Patience Adofoah, 45, is another hard working, reliable and transparent partner of NCBL in the cocoa bean purchasing business.
She is a Junior High School graduate, married with 4 children. She was engaged in retail trade prior to her entry into present business.
Patience operates a cocoa trading post located at Kwahu Praso No. 1 which she established about 6 years ago jointly with her husband. She perceived the business of PC as lucrative with a flexible time requirement that would enable her combine her domestic duties with running the business.
Patience started the business jointly with her husband who has since branched off to establish a separate buying operation which he manages independently of the original business which is managed by Patience.
According to Patience, she is the only female PC in the Kwahu Praso area. Her business is also one of the fastest growing buying operations in the area. She attributes her growing client base and increase in volumes of beans sourced to her principled stand on issues of quality and transparency.
A number of her dedicated clients, especially the women among them often confide in her their reasons for choosing to do business and sticking with her. These clients said it was their suspicion of cheating by other PC’s (through adjustment of weighing scales) that motivated them to bring their beans to her.
The challenges Patience faces in her business are the same as those mentioned above by Esther.

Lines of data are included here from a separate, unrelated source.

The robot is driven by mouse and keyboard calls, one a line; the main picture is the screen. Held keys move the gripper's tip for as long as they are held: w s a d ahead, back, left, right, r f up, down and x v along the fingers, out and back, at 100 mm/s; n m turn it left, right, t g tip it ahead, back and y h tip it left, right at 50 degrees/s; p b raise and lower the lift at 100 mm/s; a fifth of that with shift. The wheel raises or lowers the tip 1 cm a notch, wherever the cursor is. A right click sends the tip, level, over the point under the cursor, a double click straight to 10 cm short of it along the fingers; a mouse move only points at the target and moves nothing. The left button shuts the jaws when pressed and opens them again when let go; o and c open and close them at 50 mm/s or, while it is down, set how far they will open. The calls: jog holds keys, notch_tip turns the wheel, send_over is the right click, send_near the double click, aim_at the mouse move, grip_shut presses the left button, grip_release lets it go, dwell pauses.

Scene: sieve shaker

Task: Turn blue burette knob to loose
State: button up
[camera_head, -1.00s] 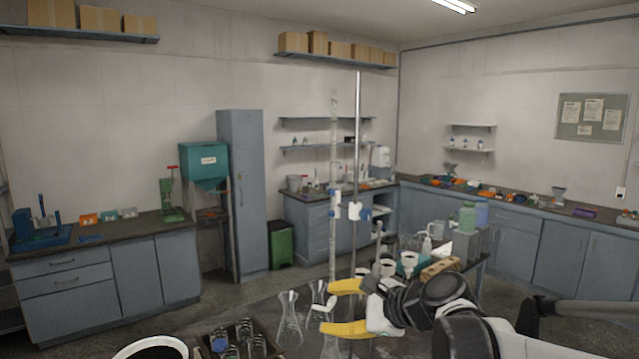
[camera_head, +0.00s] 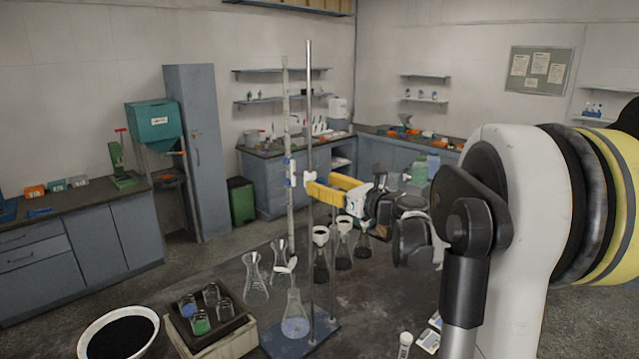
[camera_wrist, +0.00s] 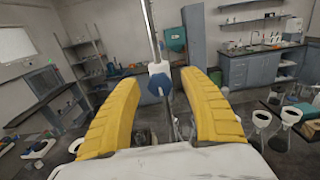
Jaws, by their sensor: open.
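The blue knob (camera_wrist: 159,85) sits on a white clamp (camera_wrist: 158,68) on the burette stand and shows in the wrist view between my two yellow fingers. My gripper (camera_wrist: 160,78) is open around the line of the knob, with no visible contact. In the head view the clamp with its blue parts (camera_head: 290,171) holds the clear upright burette (camera_head: 290,130) beside the metal rod (camera_head: 308,120). My gripper (camera_head: 314,188) is just right of the rod at clamp height. Its fingers hide part of the clamp's right side in the head view.
Other flasks (camera_head: 255,285), black-filled funnel flasks (camera_head: 321,262), a tray of small beakers (camera_head: 212,325) and a white bowl (camera_head: 118,335) share the table.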

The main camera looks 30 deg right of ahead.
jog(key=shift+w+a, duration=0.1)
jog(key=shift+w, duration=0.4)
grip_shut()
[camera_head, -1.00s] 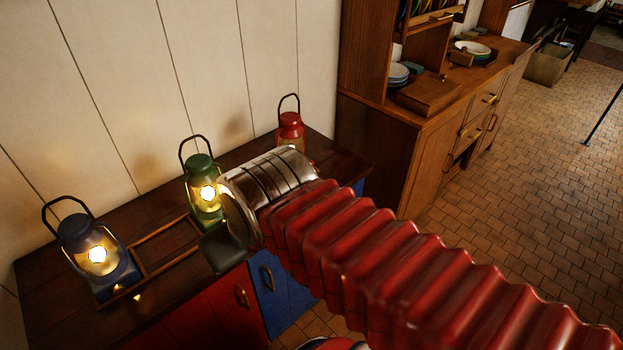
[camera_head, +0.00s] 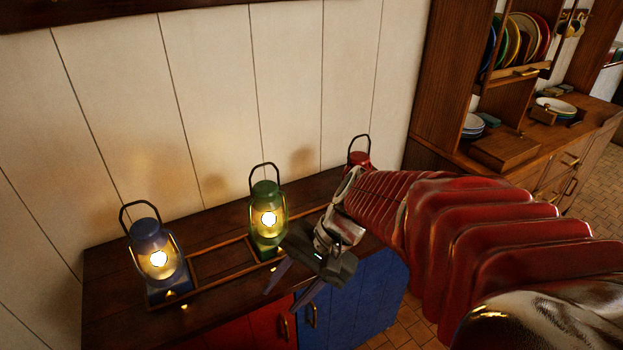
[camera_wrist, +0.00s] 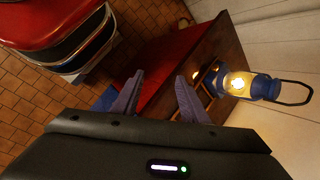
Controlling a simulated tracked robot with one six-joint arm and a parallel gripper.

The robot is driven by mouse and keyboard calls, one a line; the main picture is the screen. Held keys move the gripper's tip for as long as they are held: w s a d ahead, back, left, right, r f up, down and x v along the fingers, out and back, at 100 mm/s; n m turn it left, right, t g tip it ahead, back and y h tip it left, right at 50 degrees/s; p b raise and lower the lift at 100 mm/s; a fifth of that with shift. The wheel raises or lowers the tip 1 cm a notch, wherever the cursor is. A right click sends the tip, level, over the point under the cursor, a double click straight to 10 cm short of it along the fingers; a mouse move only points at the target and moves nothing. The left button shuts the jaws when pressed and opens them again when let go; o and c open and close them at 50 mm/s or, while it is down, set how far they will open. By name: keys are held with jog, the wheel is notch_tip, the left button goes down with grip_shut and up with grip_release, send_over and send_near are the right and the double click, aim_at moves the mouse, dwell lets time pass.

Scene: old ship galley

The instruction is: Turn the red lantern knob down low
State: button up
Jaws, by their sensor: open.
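The red lantern (camera_head: 359,158) stands at the right end of the dark wooden counter in the head view. My arm hides most of it, so only its red top and dark handle show; its knob and flame are hidden. My gripper (camera_head: 290,292) is open and empty, in front of the counter's front edge, left of and nearer than the red lantern. In the wrist view my gripper (camera_wrist: 157,92) also shows open, with nothing between its fingers. The red lantern is not visible there.
A lit green lantern (camera_head: 265,215) and a lit blue lantern (camera_head: 155,250) stand on the counter (camera_head: 112,300) by a low wooden frame. The blue one shows in the wrist view (camera_wrist: 262,87). Red (camera_head: 255,330) and blue (camera_head: 360,290) cupboard doors are below. A wooden dresser (camera_head: 440,110) stands right.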

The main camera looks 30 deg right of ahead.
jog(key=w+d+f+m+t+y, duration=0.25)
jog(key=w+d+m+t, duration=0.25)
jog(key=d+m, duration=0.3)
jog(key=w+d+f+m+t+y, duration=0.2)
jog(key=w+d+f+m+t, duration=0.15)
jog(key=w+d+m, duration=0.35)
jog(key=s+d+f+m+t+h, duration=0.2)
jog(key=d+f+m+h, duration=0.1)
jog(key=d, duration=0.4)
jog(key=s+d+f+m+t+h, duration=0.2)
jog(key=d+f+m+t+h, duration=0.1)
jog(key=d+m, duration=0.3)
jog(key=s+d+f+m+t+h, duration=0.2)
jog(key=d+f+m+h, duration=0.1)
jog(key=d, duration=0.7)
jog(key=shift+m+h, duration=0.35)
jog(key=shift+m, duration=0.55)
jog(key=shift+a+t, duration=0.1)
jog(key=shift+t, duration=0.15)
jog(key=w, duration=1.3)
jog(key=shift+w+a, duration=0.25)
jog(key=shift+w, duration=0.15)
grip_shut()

We conclude with the following which is a testimony shared by Dominic concerning women actors in the cocoa supply chain
“The women PC’S greater diligence, honesty and careful attention to quality control in addition to their greater willingness to receive guidance and follow directions as compared to their male counterparts provide convincing evidence that including more women farmers and entrepreneurs in the cocoa supply chain especially at the PC level can yield significant productivity gains and promote the long term sustainability of the smallholder-based cocoa supply chain in Ghana”.